AE and AF being tangents to the circle I and being concurrent on PD, it follows that $ DEPF$ is a harmonic quad, hence the tangents at D and P to circle I concur on EF, let's call $ T$ their common point. since $ M\in AI \cap EF$, we have $ MI\perp MT$, then $ DI\perp DT$ and $ PI\perp PT$, consequently $ D, M$ and $ P$ lie on the circle of diameter $ TI$, done. Note: This way follows that $ TI\perp AD$ (was this proof known for the issue?) Best regards, sunken rock

Consider The inversion center $ I$ power $ k$ ( $ k=ID^2$): $ {M}\rightarrow{A}, {P}\rightarrow{P}, {D}\rightarrow{D}$. Since we'll get the result

TomciO wrote: It is really easy. $|AP\parallel AD|=|AE|^{2}=|AM\parallel AI|$, where the first equality follows from the power of a point and the second from the similarity of $AEI$ and $AEM$. Conclusion follows. Well though according to u this is trivial but we need to show this before that A,M,I are collinear. Which is trivial by congruence of the triangles AFM,AEM. Then done.......by your proof

People is saying trivial when its an Ibero of 1990 and it was P4!. Show some respect to problem PLS! Anyways...taking polars w.r.t. incircle $\mathcal P_A=EF$ thus $M$ and $A$ are inverses w.r.t. incircle and now by inversion w.r.t. incirle we have $P \to P$, $M \to A$ and $D \to D$ thus the problem is equivalent to show that $A,P,D$ are colinear and we are done since that is a condition of the problem. @below BRUH

Trivial.
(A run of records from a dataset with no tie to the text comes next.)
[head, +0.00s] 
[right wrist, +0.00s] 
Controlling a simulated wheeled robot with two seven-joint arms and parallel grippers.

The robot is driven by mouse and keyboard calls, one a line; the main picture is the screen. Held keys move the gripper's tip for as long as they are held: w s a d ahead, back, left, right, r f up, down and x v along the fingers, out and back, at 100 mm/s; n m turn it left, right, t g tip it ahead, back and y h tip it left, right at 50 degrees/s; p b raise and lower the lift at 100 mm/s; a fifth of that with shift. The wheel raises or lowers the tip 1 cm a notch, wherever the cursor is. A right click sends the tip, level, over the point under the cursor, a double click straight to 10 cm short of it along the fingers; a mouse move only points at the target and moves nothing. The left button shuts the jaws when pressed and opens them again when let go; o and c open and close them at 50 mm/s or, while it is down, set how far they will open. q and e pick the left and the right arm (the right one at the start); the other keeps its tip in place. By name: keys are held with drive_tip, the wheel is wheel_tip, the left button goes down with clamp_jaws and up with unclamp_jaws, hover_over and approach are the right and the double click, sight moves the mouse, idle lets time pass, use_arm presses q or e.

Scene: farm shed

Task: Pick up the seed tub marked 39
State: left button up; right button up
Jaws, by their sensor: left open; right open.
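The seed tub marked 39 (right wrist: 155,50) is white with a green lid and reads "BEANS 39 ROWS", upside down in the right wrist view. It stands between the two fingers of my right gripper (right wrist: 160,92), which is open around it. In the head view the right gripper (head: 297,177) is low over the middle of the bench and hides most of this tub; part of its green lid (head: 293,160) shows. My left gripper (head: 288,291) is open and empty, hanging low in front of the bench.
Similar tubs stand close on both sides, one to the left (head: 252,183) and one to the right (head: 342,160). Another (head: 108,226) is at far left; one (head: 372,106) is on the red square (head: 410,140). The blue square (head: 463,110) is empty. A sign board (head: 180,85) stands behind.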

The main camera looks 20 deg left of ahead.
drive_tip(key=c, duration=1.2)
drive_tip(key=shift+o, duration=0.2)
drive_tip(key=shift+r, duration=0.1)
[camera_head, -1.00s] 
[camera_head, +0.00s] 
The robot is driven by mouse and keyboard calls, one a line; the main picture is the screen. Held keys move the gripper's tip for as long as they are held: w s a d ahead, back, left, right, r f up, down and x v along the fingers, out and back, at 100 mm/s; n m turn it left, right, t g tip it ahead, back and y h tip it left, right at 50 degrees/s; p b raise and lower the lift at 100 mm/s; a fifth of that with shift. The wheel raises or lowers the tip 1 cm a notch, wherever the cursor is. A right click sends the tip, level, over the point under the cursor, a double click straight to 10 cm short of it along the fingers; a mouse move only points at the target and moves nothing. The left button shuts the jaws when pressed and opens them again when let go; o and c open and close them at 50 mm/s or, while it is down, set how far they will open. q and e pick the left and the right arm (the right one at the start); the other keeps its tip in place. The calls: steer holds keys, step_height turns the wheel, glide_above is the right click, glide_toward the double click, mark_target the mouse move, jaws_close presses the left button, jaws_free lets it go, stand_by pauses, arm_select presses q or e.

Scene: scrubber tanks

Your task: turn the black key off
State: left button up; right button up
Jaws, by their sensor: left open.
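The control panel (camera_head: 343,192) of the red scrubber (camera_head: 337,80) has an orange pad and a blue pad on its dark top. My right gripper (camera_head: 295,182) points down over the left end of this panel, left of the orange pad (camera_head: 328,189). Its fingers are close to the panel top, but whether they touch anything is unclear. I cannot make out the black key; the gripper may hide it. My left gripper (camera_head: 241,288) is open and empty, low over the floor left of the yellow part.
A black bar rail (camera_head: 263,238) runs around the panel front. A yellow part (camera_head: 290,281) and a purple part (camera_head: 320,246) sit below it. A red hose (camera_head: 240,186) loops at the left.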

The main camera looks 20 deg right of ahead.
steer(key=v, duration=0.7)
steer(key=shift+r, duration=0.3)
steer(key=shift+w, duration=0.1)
By PoP, $$AK\cdot AI=AE^2=AD\cdot AP.$$

It equivalent to show that, $\angle DPI = \angle DMI $ Create $\angle DPK = \angle DJK$ on Circle as the image where $L,N = FM\cap PD, EM\cap JK$ claim #1 $\triangle ALN$ is isosceles. pf, By butterfly theorem $LM = MN$ and since $\angle FMA = \angle FMI = 90$ Imply that, $\triangle ALN$ is isosceles. claim #2 $PJ // LN$ pf, Suppose $O = PJ\cap AM$, $M^\prime = AM \cap DK$ Since $(M^\prime, O ; M, A)$ is harmonic bundle. \[(M^\prime, O ; M, A) = (P,J ; O, P_\infty) \;\; ;\text{Perspective with point } D\]Thus, O is midpoint of $PJ$. Apply with claim #1, $\angle AOJ = \angle AMN \Longleftrightarrow PJ // LN$ By claim #2, $\angle PJM = \angle LMD$ Since, $\angle DMI = 90-\angle LMD = 90-\angle PJD = 90-\angle PDB$ So, $90-\angle PDB = \angle IDP = \angle IPD$ Thus, $\angle PJM = \angle IPD$. $P,M,I,D$ Concyclic.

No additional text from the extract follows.